Education & Family

Parent threatens action over Sure Start closure plan

SOCC march against the cuts
Image caption The campaign has won support from at least 16,000 Hampshire residents

A council is being threatened with a High Court challenge over its plans to close or merge 28 Sure Start children's centres.

Solicitors acting for a parent have asked Hampshire County Council to withdraw its consultation on the plans.

They argue it is not a genuine one as the council has already said it will cut £6m from the Sure Start budget.

The council says it will continue with the consultation.

In February, Hampshire councillors backed a budget decision to save £6m from its Sure Start budget and to transfer the running of the centres out of council hands to alternative providers.

'Open-minded consultation'

Hampshire is one of many councils across England planning reductions to its Sure Start centre budgets after central government cut the grant which funds them by 11%.

Ministers have said they want to the centres, which offer support to parents and children, to refocus on their original aims of helping the most disadvantaged.

Hampshire says the savings will come from merging and streamlining some centres' management structures and will keep front line cuts to a minimum.

Its plans include reducing the overall number of managed centres from 81 to 53.

The parent who has launched the legal challenge, backed by the Save Our Children's Centre Hampshire, is a member of the county's Rowner Sure Start Centre in Gosport where her daughter attends.

Her solicitors argue that the consultation currently underway is "disingenuous" and that any decision based upon its outcome would be unlawful.

Rosa Curling, of Leigh Day and Co Solicitors representing the parent, said: "The local authority has a clear duty under the Childcare Act 2006 to consult users of Sure Start Centres about any proposals which it may be considering about centre closures.

"This consultation must take place at a time when the council is open-minded and has made no definite decisions.

"Hampshire County Council is currently in breach of this duty and we have advised our client that unless the council agrees to withdraw its current consultation and reinstate the child centre budget, an application to the High Court be made without delay."

The council now has until April 6 to respond by retracting its consultation or face a possible judicial review in the High Court.

A spokeswoman for Hampshire County Council said: "We remain confident as to our position and are continuing with the consultation.

"We are proud of how children's centres have developed in recent years and want to ensure that they are secure for the future.

"Nevertheless, the money we receive to run the centres has been significantly reduced.

"Following feedback from SOCC and others, the consultation period was extended and additional consultation documents made available."

But Ms Curling added that the case could have ramifications for other councils across England and Wales which are taking similar steps.

"This case solely relates to Hampshire but I suspect it will remind other councils of their legal duties to act lawfully in such matters."

'Think again'

Catherine Ovenden, one of the founders of the Save Our Children's Centre Hampshire, said the council was ignoring the views of many of its citizens.

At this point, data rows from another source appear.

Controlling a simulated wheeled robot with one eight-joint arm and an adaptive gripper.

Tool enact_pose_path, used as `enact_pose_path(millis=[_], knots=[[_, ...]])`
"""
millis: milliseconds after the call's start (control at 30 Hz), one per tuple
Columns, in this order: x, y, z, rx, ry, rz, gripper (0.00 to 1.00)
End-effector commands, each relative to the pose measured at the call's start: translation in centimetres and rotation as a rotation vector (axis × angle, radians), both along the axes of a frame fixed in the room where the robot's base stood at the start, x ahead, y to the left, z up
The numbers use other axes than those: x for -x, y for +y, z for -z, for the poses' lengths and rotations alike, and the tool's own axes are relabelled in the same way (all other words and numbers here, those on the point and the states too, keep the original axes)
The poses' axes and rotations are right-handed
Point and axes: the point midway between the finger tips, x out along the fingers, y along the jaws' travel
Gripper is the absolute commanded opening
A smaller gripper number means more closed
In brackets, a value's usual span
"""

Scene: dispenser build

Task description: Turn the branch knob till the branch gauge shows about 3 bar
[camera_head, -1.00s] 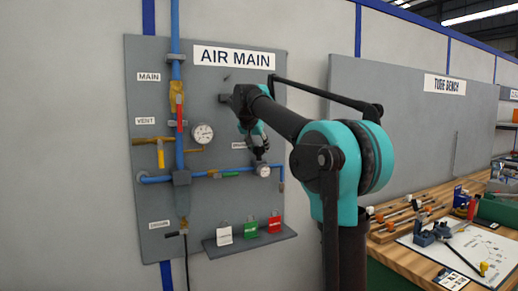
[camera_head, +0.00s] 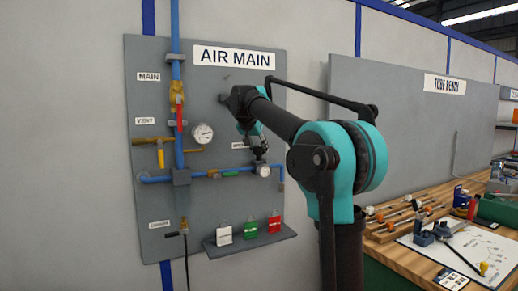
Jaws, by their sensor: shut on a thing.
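The branch line (camera_head: 208,175) is a blue horizontal pipe low on the grey AIR MAIN panel, with a green-handled valve (camera_head: 231,173) on it. The branch gauge (camera_head: 264,170) is a small white dial at the right of this line. Its needle is too small to read. My gripper (camera_head: 259,152) is just above the gauge and is shut at the branch regulator.
A larger gauge (camera_head: 202,134), a red-handled main valve (camera_head: 181,112) and a yellow-handled vent valve (camera_head: 160,154) are left of my arm. White, green and red tags stand on a shelf (camera_head: 251,244) below. A cluttered wooden bench (camera_head: 395,231) is at right.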

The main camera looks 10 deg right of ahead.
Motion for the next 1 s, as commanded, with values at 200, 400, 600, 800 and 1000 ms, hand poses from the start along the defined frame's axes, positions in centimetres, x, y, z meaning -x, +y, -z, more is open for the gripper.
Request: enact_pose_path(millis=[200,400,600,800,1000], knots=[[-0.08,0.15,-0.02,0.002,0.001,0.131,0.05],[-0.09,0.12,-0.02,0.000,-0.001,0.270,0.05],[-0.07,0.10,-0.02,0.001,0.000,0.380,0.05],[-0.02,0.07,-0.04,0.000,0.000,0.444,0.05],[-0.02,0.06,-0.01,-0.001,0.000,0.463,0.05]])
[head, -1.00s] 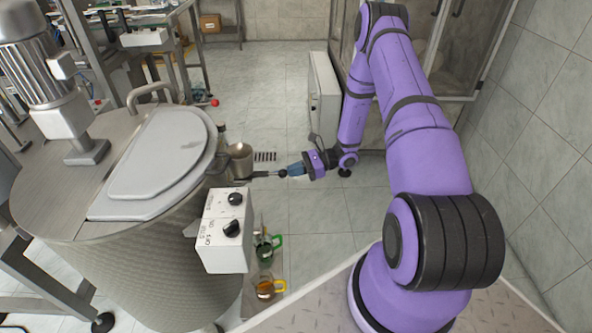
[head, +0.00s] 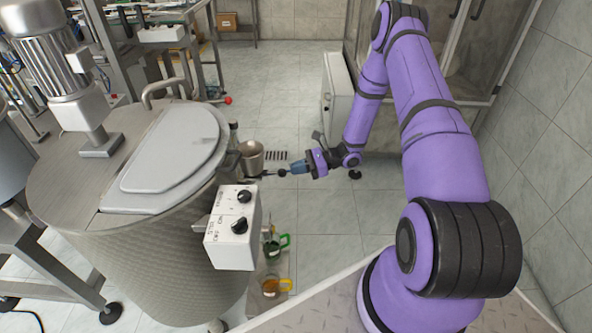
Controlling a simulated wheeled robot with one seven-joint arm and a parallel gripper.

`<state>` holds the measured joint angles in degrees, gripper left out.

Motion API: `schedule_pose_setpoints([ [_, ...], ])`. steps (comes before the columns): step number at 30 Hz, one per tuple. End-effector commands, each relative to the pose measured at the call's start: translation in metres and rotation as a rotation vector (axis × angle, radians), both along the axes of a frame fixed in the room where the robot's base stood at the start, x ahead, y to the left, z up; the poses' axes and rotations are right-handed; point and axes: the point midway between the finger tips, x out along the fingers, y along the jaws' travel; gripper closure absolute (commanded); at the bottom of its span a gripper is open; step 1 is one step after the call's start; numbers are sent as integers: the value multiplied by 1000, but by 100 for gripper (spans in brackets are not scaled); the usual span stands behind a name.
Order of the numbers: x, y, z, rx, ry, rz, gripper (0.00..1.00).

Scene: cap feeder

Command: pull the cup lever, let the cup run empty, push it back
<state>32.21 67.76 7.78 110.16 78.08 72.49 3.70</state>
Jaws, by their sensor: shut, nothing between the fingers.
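The feeder's metal cup (head: 252,157) sits at the right side of the big steel vessel (head: 150,240) in the head view. A short dark lever with a black ball knob (head: 283,172) sticks out to the right just below it. My gripper (head: 290,170) is shut and empty, with its fingertips close to the knob; I cannot tell whether they touch. The cup looks about upright, and its contents are too small to make out.
A white control box (head: 232,228) with two black knobs hangs on the vessel's front. Below it are a green-handled jug (head: 276,244) and an orange-handled one (head: 275,287). A grey cabinet (head: 335,95) stands behind my arm. Tiled floor is free right of the jugs.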

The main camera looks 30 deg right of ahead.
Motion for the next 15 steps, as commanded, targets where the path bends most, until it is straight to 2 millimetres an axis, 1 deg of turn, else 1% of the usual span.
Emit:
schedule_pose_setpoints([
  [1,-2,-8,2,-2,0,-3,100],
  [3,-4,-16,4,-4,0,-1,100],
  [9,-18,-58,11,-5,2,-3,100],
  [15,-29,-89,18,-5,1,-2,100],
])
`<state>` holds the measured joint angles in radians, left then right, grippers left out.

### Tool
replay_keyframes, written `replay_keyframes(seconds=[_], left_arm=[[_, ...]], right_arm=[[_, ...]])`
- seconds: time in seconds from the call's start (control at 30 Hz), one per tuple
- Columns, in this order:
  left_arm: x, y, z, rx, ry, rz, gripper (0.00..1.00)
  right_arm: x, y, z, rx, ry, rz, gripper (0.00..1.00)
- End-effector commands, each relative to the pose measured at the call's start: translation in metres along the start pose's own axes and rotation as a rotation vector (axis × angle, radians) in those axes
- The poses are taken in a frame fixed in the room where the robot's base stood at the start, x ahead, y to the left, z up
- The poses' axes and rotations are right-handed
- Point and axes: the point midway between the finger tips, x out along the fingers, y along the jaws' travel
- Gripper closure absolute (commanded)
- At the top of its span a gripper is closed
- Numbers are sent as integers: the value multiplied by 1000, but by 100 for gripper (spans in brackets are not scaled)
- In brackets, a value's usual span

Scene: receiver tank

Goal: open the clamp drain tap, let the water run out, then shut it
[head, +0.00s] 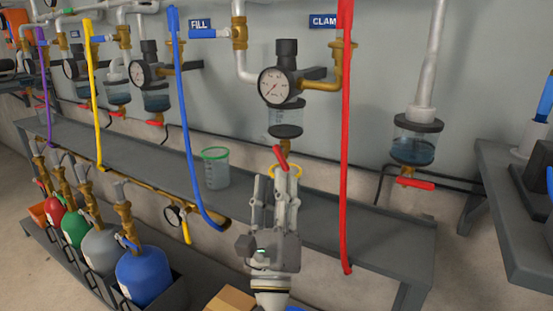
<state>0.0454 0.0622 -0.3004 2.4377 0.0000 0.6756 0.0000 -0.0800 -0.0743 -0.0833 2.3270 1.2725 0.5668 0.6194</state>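The CLAMP sign (323,21) is at the top, right of the middle. Left of it hangs a unit with a round gauge (275,86) and a clear bowl (285,116). Water in that bowl is hard to make out. Below the bowl is the drain tap with a red lever (280,157), slanting down to the right. My right gripper (284,176) points up from below, its fingertips close to the lever's lower end. Its fingers stand apart. I cannot tell whether they touch the lever. My left gripper is not in view.
A red hose (346,150) hangs just right of the tap, a blue hose (185,110) to the left. A green-rimmed beaker (215,168) stands on the grey shelf (335,222). Another bowl (414,142) with blue water hangs at the right. Gas bottles stand lower left.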

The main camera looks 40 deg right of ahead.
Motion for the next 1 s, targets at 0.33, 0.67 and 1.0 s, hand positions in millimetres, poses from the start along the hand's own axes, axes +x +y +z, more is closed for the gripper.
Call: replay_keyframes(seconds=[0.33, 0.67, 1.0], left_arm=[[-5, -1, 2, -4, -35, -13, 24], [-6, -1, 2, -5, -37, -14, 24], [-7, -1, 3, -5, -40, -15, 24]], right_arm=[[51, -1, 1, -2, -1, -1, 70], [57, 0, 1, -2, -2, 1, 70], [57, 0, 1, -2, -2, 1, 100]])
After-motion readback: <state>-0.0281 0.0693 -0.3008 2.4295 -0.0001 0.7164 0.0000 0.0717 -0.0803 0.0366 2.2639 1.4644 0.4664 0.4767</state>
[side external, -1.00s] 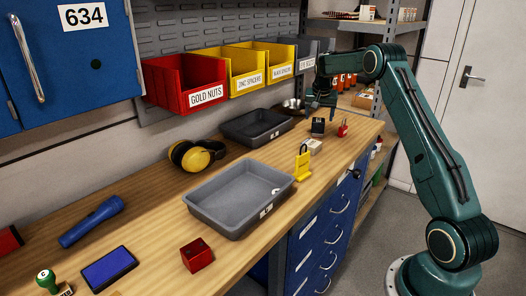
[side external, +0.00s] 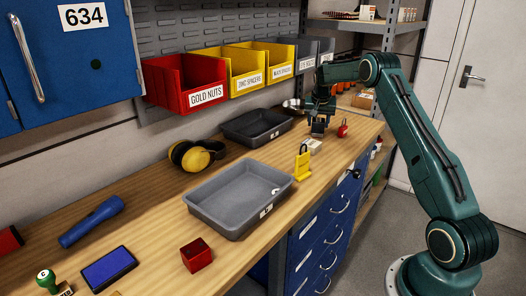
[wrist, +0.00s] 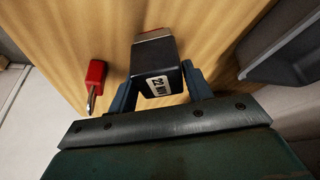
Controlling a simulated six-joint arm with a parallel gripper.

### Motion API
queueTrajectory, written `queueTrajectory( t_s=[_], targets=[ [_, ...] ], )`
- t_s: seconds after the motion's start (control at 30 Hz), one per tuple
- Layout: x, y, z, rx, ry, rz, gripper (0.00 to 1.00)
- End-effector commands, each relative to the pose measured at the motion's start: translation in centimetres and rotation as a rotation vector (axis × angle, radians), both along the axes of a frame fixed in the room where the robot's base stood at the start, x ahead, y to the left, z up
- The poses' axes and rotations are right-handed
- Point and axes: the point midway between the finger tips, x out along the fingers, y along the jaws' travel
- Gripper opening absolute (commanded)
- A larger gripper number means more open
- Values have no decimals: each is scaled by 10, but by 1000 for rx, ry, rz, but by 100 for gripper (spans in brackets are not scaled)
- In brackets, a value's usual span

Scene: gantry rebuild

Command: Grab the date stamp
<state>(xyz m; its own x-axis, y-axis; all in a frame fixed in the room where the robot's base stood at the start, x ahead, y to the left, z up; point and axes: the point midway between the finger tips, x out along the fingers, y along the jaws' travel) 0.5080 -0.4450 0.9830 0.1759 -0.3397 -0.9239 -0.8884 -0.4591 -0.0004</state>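The date stamp (wrist: 158,66) is a dark block with a white label, partly readable as "22 M", in the wrist view. In the side view the dark stamp (side external: 318,129) stands upright on the bench near its far right end, its top hidden by my gripper. My gripper (side external: 319,112) points down over it. In the wrist view the blue-grey fingers of my gripper (wrist: 159,80) are on either side of the stamp, very close to it. Whether they press on it I cannot tell.
A pale block (side external: 314,146) and yellow stand (side external: 302,165) are nearer. A dark tray (side external: 233,132) lies left, a grey tray (side external: 207,207) nearer.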

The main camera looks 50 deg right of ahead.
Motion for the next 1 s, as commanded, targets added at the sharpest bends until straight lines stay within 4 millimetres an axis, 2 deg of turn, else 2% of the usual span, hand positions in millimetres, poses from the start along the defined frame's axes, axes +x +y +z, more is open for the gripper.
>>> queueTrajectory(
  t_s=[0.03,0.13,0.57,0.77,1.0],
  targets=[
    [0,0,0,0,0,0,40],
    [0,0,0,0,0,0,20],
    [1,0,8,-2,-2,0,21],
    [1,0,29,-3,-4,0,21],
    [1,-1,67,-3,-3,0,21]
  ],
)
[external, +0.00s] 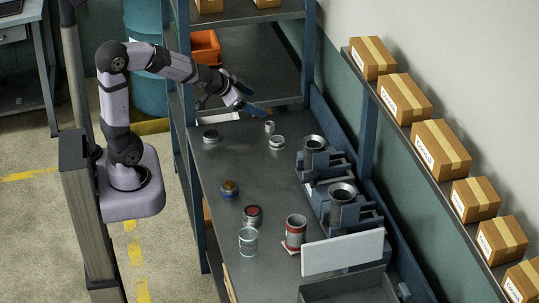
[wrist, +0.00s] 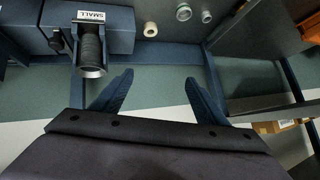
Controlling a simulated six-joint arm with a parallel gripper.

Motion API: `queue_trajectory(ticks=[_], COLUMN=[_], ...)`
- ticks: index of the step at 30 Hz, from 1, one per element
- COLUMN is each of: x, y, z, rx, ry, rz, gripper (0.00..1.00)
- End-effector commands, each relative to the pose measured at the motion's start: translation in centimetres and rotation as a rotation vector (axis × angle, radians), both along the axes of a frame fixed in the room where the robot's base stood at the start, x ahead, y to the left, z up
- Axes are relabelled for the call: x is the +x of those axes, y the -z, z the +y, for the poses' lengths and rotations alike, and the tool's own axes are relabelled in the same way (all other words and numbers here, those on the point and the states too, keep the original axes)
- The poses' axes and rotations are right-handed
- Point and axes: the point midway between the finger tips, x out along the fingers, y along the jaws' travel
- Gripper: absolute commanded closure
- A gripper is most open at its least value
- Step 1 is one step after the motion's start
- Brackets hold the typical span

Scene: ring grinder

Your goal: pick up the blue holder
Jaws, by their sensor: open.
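A small round blue holder (external: 229,191) with a yellow-brown top stands on the left part of the dark workbench in the external view. I cannot make it out in the wrist view. My gripper (external: 256,101) is in the air over the far end of the bench, well away from the blue holder. In the wrist view my gripper (wrist: 157,96) has its two blue fingers spread wide, with nothing between them.
Grinders (external: 343,200) line the right side; one labelled SMALL (wrist: 91,50) shows in the wrist view. A white panel (external: 342,252) stands front right.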

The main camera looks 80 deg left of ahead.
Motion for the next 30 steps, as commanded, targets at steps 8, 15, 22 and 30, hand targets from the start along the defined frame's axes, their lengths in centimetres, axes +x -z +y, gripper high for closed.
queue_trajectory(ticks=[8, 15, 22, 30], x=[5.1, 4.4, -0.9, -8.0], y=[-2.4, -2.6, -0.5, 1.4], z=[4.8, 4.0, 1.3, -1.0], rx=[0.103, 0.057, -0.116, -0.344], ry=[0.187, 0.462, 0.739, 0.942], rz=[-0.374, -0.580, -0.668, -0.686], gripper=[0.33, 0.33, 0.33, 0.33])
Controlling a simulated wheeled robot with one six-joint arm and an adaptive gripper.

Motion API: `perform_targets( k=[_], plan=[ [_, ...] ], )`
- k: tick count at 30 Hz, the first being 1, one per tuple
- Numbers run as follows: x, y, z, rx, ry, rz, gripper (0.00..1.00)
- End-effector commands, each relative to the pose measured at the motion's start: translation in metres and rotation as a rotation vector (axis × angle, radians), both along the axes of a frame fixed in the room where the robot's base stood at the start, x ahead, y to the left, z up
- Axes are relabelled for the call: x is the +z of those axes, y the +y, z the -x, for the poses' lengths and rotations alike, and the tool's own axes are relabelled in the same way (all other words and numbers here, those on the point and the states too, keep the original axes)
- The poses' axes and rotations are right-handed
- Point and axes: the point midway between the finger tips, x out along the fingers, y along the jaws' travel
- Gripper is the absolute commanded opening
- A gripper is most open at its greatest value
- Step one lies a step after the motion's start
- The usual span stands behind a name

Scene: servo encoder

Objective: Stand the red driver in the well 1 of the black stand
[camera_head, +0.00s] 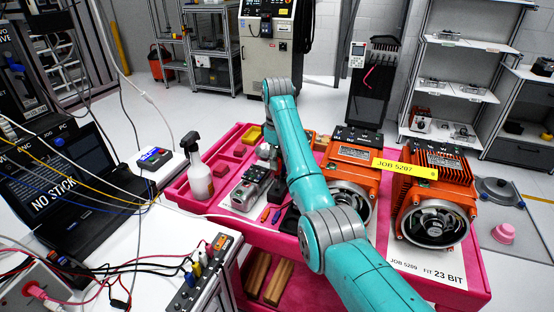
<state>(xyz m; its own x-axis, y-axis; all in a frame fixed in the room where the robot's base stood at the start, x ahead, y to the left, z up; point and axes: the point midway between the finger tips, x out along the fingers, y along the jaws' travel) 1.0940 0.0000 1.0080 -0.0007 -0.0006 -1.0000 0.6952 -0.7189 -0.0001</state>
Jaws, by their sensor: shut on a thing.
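My teal arm reaches from the bottom right over the pink cart. Its far end bends down near the cart's back left, where a small grey part of my gripper (268,152) shows. The fingertips are too small and too covered to make out; the gripper is shut on a thing I cannot identify. Two small handles, one orange-red (265,214) and one purple-blue (276,216), show left of the arm. I cannot tell whether either is the red driver. A dark block (291,218), partly behind the arm, may be the black stand. Its wells cannot be made out.
A silver device (250,187) and a spray bottle (197,170) stand at the cart's left. Two orange machines (352,160) (434,192) with a yellow JOB 5207 label (405,168) fill its right side. A white bench (165,255) with cables is at lower left.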

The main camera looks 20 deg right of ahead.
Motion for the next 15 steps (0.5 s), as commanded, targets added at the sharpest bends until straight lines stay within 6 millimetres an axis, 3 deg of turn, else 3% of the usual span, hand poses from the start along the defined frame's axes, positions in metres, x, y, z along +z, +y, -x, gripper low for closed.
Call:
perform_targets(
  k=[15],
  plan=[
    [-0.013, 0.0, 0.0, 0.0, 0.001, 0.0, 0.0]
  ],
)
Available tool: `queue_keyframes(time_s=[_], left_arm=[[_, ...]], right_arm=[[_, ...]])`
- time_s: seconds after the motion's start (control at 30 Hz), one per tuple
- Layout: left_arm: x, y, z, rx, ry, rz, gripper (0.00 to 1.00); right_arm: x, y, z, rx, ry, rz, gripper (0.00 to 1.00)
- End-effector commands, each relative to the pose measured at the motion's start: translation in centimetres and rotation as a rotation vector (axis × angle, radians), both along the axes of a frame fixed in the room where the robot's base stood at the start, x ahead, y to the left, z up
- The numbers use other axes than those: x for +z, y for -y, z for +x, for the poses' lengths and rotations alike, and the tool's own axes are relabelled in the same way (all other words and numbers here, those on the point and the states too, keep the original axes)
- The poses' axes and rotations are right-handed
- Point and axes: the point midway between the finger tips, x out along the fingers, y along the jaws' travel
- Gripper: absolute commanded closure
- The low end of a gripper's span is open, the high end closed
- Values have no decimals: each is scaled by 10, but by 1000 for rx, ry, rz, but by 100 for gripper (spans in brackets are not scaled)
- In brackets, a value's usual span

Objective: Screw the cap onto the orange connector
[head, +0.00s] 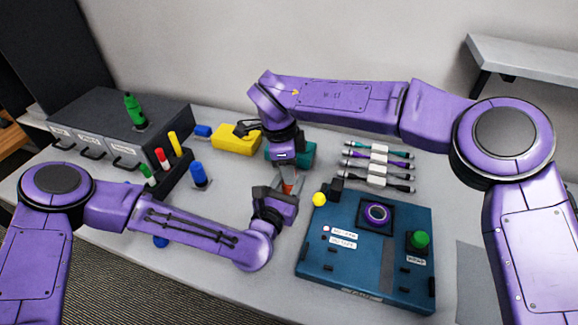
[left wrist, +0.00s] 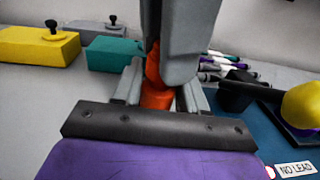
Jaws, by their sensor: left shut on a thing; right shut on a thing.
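My left gripper (head: 287,188) is low over the middle of the table and points up, shut on the orange connector (left wrist: 157,98), which stands upright between its fingers in the left wrist view. My right gripper (head: 289,172) comes down from above, directly over the left one. Its grey fingers (left wrist: 182,45) are shut on an orange piece (left wrist: 153,65), which seems to be the cap. The cap sits right on top of the connector, apparently touching it. The right fingers hide much of the cap, so I cannot tell how far it is threaded.
A blue board (head: 320,262) with a green knob (head: 419,240) and a yellow ball (head: 319,199) lies to the right. Several cables (head: 378,167) lie behind it. Yellow (head: 236,138) and teal (head: 304,152) blocks stand behind the grippers. A dark drawer box (head: 80,110) is at left.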

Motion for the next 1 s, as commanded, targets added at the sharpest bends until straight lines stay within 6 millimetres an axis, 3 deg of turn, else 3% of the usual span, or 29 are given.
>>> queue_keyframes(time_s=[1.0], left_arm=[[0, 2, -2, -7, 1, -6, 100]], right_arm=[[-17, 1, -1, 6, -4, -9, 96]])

She said her campaign group had gathered 12,000 signatures on a petition against the cuts and closures.

She said: "We feel deeply saddened that a parent has had to pursue this route of judicial review.

"We had hoped that the decision regarding the future of these essential services would have been protected at the annual council budget meeting in February.

"We urge Hampshire County Council to please think again and realise the importance of early intervention schemes that Sure Start offers."

Shadow children's minister Sharon Hodgson said: "Ministers need to listen to the calls of these parents, whose campaign is proof that the Tory-led government's choice to cut funding for early intervention by an average £50 per child - and take away the ringfence that protected it - is having a disastrous effect on the ground.

"The rhetoric is that there is enough money to keep Children's Centres open, but the reality is that they are closing up and down the country."